Hey there audiophiles, lots happening in life to keep me busy these days as we enter summer 2025, so let's do another little follow-up of a topic based on reader comments.
In the previous post, there was a comment by Mister MB about the 1kHz test tone and the idea that it would be good to use tones that employ more PCM values as quoted from Ken Pohlmann's book Principles of Digital Audio (currently 6th Edition, 2011, from page 81, emphasis mine):
"Digitally generated test tones are often used to measure D/A converters; it is important to choose test frequencies that are not correlated with the sampling frequency. Otherwise, a small sequence of codes might be reproduced over and over, without fully exercising the converter.

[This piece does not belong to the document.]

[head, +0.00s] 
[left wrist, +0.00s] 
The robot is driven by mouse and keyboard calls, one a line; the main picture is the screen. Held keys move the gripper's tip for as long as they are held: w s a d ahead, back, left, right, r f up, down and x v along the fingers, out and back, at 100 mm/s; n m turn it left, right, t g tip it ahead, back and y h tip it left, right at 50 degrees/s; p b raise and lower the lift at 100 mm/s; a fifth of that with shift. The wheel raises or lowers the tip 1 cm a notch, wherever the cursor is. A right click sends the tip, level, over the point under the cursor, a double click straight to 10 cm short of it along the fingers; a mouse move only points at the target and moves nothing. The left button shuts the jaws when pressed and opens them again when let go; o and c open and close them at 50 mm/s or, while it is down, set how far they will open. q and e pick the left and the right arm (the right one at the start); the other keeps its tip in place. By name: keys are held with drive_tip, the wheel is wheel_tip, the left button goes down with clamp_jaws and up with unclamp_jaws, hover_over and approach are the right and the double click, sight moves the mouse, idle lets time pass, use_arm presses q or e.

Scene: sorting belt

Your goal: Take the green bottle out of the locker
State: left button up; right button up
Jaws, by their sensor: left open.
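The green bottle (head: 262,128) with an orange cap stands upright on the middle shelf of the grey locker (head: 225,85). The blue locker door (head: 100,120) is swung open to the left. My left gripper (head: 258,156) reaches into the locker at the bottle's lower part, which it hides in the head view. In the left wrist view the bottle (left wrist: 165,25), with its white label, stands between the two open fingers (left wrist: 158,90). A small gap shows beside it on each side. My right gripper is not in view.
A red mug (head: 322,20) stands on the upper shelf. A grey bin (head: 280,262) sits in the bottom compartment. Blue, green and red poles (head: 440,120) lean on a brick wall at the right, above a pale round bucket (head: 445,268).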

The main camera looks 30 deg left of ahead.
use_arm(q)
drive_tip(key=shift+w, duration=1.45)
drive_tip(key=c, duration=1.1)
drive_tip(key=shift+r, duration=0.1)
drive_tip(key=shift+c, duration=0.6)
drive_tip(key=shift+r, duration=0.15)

Depending on the converter’s linearity at those particular codes, the output distortion might measure better, or worse, than typical performance. For example, when replaying a 1-second, 1-kHz, 0-dBFS sine wave sampled at 44.1 kHz, only 441 different codes would be used over the 44,100 points. A 0-dBFS sine wave at 997 Hz would use 20,542 codes, giving a much better representation of converter performance. Standard test tones have been selected to avoid this anomaly. For example, some standard test frequencies are: 17, 31, 61, 127, 251, 499, 997, 1999, 4001, 7993, 10,007, 12,503, 16,001, 17,989, and 19,997 Hz."
Certainly a good point to think about. However, if we look at actual hi-res DACs these days, and the way we're running 1kHz tests to show routinely >100dB SINAD, would we actually see significantly different results depending on how we create these test tones, specifically whether more or less PCM codes are being used in the signal sent to the DAC?
Well, while I still have the Topping DX9 on my testbench, let's have a look at the analog output from the device with a few ~1kHz test tone variants.